>> start RECORDS FOR THE EXERCISE
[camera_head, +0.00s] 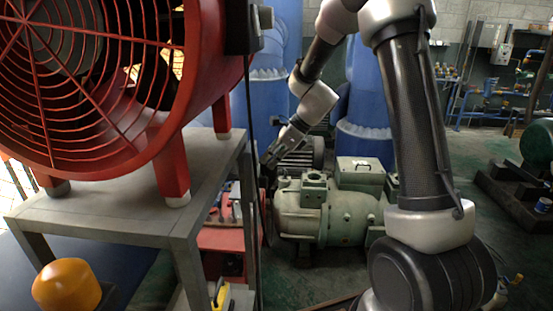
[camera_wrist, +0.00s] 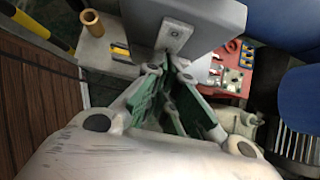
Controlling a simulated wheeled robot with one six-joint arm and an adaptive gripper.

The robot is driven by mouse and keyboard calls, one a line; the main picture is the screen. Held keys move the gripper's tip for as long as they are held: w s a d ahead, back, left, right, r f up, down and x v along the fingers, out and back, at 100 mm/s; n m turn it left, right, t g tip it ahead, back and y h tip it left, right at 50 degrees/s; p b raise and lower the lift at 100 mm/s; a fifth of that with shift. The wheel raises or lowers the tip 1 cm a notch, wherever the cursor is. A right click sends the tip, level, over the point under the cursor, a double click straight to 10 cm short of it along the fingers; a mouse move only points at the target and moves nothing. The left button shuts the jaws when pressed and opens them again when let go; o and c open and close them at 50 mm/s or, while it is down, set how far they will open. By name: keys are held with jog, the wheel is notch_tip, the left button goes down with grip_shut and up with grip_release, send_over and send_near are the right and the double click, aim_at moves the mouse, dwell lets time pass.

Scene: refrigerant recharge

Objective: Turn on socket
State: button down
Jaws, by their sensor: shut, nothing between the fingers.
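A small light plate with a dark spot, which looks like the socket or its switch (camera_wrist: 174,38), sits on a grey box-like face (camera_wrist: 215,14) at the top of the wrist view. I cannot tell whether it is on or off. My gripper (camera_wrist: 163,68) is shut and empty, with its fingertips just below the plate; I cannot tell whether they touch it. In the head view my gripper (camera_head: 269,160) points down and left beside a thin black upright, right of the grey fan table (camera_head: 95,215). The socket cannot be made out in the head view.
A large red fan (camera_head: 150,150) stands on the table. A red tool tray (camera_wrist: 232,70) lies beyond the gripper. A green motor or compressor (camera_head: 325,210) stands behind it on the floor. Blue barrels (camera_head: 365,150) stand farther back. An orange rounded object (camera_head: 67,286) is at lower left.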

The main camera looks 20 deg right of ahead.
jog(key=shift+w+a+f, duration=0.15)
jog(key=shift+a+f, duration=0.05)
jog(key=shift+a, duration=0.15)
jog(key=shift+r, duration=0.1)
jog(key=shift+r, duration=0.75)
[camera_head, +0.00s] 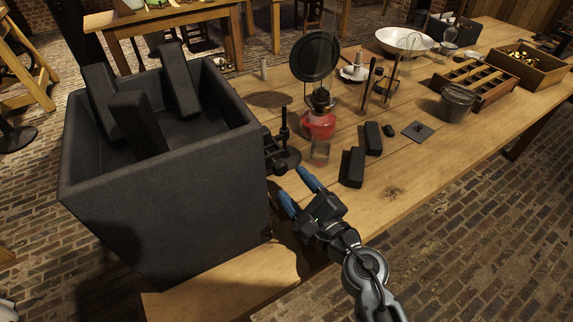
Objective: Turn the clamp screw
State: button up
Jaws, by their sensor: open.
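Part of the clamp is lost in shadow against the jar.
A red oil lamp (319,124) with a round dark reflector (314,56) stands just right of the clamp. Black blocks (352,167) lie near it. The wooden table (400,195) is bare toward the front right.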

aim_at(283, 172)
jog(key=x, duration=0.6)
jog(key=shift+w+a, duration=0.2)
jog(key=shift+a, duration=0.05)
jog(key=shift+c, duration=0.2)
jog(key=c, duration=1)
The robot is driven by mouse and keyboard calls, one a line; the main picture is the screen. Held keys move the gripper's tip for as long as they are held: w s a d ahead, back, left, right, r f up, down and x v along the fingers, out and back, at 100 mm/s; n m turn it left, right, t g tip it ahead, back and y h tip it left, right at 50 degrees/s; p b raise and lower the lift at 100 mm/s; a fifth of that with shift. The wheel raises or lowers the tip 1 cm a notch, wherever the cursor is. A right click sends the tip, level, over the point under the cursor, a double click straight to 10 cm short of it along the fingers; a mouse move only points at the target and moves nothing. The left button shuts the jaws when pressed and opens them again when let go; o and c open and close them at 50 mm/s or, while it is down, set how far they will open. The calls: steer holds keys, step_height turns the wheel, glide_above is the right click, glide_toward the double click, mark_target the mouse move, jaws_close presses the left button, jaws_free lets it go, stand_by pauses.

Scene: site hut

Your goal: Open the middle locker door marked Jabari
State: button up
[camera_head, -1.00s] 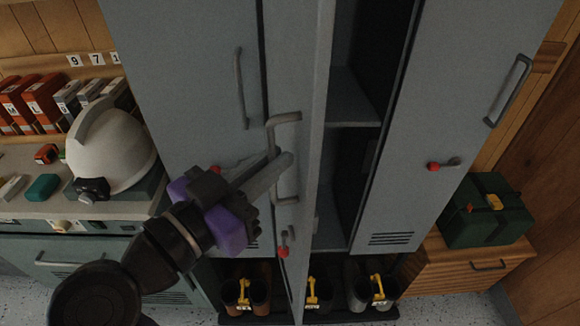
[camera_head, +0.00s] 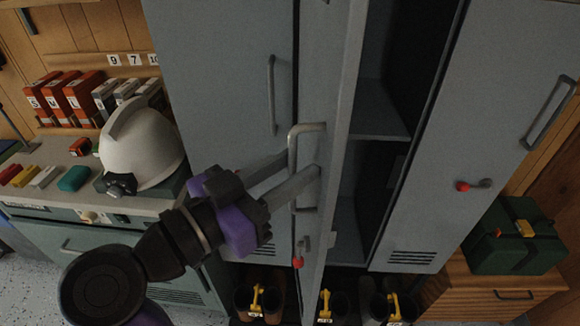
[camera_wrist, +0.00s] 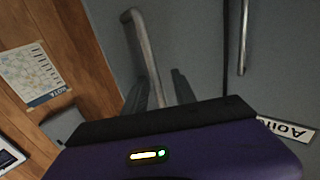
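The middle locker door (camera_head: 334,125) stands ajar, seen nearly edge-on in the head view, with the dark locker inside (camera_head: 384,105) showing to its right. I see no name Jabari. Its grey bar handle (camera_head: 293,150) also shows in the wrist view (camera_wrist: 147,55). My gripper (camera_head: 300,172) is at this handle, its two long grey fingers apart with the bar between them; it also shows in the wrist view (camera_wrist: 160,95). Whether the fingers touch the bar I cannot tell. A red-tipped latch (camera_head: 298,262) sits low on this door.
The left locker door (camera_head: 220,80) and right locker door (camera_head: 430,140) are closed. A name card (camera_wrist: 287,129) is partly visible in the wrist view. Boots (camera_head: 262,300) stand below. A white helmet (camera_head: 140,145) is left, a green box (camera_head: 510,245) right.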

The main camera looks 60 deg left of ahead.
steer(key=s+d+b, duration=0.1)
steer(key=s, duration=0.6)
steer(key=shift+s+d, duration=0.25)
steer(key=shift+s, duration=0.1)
>> end RECORDS FOR THE EXERCISE
> [YOUR TASK]:
Transcribe the records word for word and include no pictures.

> [FINAL RESULT]:
[camera_head, +0.00s] 
[camera_wrist, +0.00s] 
Controlling a simulated wheeled robot with one six-joint arm and an adaptive gripper.

The robot is driven by mouse and keyboard calls, one a line; the main picture is the screen. Held keys move the gripper's tip for as long as they are held: w s a d ahead, back, left, right, r f up, down and x v along the fingers, out and back, at 100 mm/s; n m turn it left, right, t g tip it ahead, back and y h tip it left, right at 50 degrees/s; p b raise and lower the lift at 100 mm/s; a fifth of that with shift. The wheel raises or lowers the tip 1 cm a notch, wherever the cursor is. A right click sends the tip, level, over the point under the cursor, a double click straight to 10 cm short of it along the fingers; a mouse move only points at the target and moves nothing. The left button shuts the jaws when pressed and opens them again when let go; o and c open and close them at 50 mm/s or, while it is down, set how far they will open. By name: keys are held with jog, the wheel is notch_tip, the left button goes down with grip_shut and up with grip_release, send_over and send_near are the right and the double click, aim_at moves the mouse, dwell lets time pass.

Scene: refrigerant recharge

Objective: Turn on socket
State: button down
Jaws, by their sensor: shut, nothing between the fingers.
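A small light plate with a dark spot, which looks like the socket or its switch (camera_wrist: 174,38), sits on a grey box-like face (camera_wrist: 215,14) at the top of the wrist view. I cannot tell whether it is on or off. My gripper (camera_wrist: 163,68) is shut and empty, with its fingertips just below the plate; I cannot tell whether they touch it. In the head view my gripper (camera_head: 269,160) points down and left beside a thin black upright, right of the grey fan table (camera_head: 95,215). The socket cannot be made out in the head view.
A large red fan (camera_head: 150,150) stands on the table. A red tool tray (camera_wrist: 232,70) lies beyond the gripper. A green motor or compressor (camera_head: 325,210) stands behind it on the floor. Blue barrels (camera_head: 365,150) stand farther back. An orange rounded object (camera_head: 67,286) is at lower left.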

The main camera looks 20 deg right of ahead.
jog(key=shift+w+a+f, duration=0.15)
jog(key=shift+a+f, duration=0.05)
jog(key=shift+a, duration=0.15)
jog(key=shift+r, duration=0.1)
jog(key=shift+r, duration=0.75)
[camera_head, +0.00s] 
Objective: Turn the clamp screw
State: button up
Jaws, by their sensor: open.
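Part of the clamp is lost in shadow against the jar.
A red oil lamp (319,124) with a round dark reflector (314,56) stands just right of the clamp. Black blocks (352,167) lie near it. The wooden table (400,195) is bare toward the front right.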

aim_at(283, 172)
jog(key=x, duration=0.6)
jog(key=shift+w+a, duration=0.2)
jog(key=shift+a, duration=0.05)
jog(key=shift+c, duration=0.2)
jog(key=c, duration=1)
The robot is driven by mouse and keyboard calls, one a line; the main picture is the screen. Held keys move the gripper's tip for as long as they are held: w s a d ahead, back, left, right, r f up, down and x v along the fingers, out and back, at 100 mm/s; n m turn it left, right, t g tip it ahead, back and y h tip it left, right at 50 degrees/s; p b raise and lower the lift at 100 mm/s; a fifth of that with shift. The wheel raises or lowers the tip 1 cm a notch, wherever the cursor is. A right click sends the tip, level, over the point under the cursor, a double click straight to 10 cm short of it along the fingers; a mouse move only points at the target and moves nothing. The left button shuts the jaws when pressed and opens them again when let go; o and c open and close them at 50 mm/s or, while it is down, set how far they will open. The calls: steer holds keys, step_height turns the wheel, glide_above is the right click, glide_toward the double click, mark_target the mouse move, jaws_close presses the left button, jaws_free lets it go, stand_by pauses.

Scene: site hut

Your goal: Open the middle locker door marked Jabari
State: button up
[camera_head, -1.00s] 
[camera_head, +0.00s] 
[camera_wrist, +0.00s] 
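The middle locker door (camera_head: 334,125) stands ajar, seen nearly edge-on in the head view, with the dark locker inside (camera_head: 384,105) showing to its right. I see no name Jabari. Its grey bar handle (camera_head: 293,150) also shows in the wrist view (camera_wrist: 147,55). My gripper (camera_head: 300,172) is at this handle, its two long grey fingers apart with the bar between them; it also shows in the wrist view (camera_wrist: 160,95). Whether the fingers touch the bar I cannot tell. A red-tipped latch (camera_head: 298,262) sits low on this door.
The left locker door (camera_head: 220,80) and right locker door (camera_head: 430,140) are closed. A name card (camera_wrist: 287,129) is partly visible in the wrist view. Boots (camera_head: 262,300) stand below. A white helmet (camera_head: 140,145) is left, a green box (camera_head: 510,245) right.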

The main camera looks 60 deg left of ahead.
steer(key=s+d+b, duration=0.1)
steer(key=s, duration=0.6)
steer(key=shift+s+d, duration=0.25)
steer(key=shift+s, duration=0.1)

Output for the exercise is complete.